Tantos años después me topo con un personaje tan tranquilo y tan loco como una cabra pero por ahí María se va, tan creativo, ahora y más que nunca.

Los cuentos de "Buffet para caníbales" (Isla Negra editores, San Juan, 2002) fueron una osada recuperación del cuento negro que nunca tuvimos. Mucho antes, los poemarios "El humo de los espejos" (1985), "El alfabeto de la noche" (2001) y "Jardines de la lengua" (2002), fueron los pisos de una poética formulada en base a la diferencia y al asalto: diferencia de formas y contextos, asalto a un sentido común que tenía que dejar de serlo.

Pastor de Moya nos ha acostumbrado a las sorpresas, a los sustos gratos.

"Altares y profanaciones" se deja leer como diario de un funcionario venido a menos, como si fuese el escribano del agrimensor de "El castillo" de Kafka. Son textos armados en la estridencia del surrealismo más radical, la recuperación de un fantasma que no ha soplado lo suficiente y que ahora está entre nosotros, el Lautreamont y sus "Cantos de Maldoror".

De Moya me hace volver a los textos del Conde y a Gastón Bachelard y su "Lautreamont" y a un pasaje de esos que no te dejan tranquilo, como aquel donde se dice que un elefante se deja acariciar, pero un piojo no, y que si "se encuentra un piojo en su camino, siga adelante".

Entre ensoñaciones zoofílicas y alucinaciones típicas de las montañas de Jarabacoa, Pastor de Moya se pone y se quita cantidad de trajes, como el guasón de Batman. Está el funcionario recién destutanado –lo cual es tremenda realidad, porque en verdad que pocos se han dedicado y ha logrado maravilla como ha sido el funcionario de Moya; está el niño frente al abismo lezamiano, el joven a quien lo ha dejado la guagua destino a Samaná, el que se burla de los estructuralistas y neogramatólogos y prefiere el canto de los gallos descalabrándose luego del penúltimo picazo y el ruido que es peor y las lágrimas que son aún peor, ¡carajo!

Pastor de Moya no deja de teorizar sobre su trabajo y recordarnos sus horas ante las fogatas del ego. Está bien. Lo hace bien. El problema es cuando se pone el traje del ventrílocuo y se pone a dialogar ficticiamente con Tony Raful, Cayo Claudio Espinal y Andrés L. Mateo, por cierto, el primero y el último fueron dos de sus antiguos empleadores.

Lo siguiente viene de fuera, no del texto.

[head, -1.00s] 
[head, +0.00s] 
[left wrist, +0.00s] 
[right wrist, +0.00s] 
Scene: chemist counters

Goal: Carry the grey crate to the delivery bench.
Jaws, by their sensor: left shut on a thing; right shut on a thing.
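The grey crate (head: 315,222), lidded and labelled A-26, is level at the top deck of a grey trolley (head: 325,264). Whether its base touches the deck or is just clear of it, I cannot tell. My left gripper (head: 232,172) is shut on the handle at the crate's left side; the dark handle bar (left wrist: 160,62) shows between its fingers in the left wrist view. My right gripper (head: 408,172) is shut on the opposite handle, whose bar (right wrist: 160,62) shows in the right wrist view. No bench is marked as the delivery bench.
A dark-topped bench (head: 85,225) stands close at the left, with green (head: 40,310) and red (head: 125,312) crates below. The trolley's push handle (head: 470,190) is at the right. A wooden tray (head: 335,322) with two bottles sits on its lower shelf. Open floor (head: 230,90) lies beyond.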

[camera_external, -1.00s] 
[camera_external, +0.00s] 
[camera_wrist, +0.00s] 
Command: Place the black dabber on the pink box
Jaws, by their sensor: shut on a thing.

Raful suena como Zaratustra volviendo por su finca, Espinal recuerda al personaje de Kung Fu (David Carradine) cuando era un pequeño saltamontes y entonces se tenía que estar pendiente del chorrito en la fuente. Mateo aparece como un jubilado de la UASD y de alguna guerrilla que no salió de su mente o que al menos nunca arrancó de Villa Mella.

Al final, quien no tiene idea de estos tres personajes ni de este medio paisaje se salvará de la memoria. Decir Raful, Espinal o Mateo será como hablar de Gregor Samsa o Melquíades o Pedro Páramo. Es lo mismo. De Moya logra dar las estocadas certeras del crítico, del creador, del sujeto que asume en todas sus extensiones y que no deja ninguna intención afuera.

"Altares y profanaciones" debe ser leído por todos aquellos que se preocupen por la cartografía del alma nacional contemporánea. Estamos frente a un lúdico ejercicio de situar una cotidianidad delirante, detrás de un motor camino a Estancia Nueva y con una isla que se puede poner al revés o al derecho, no importa, lo que sí importa es el principio de tensión. Y justamente este es logro evidente de este texto: hacernos dudar de nuestros saberes comunes, removernos de esta mecedora que ya parece convertirse en una licuadora.

Pastor de Moya es nuestro pastor y nada nos faltará, por sendas de reposo tal vez no nos conducirá, pero justo ese es el secreto de esta creatividad exaltada, que brinca y ojalá no te me quedes en esa nube.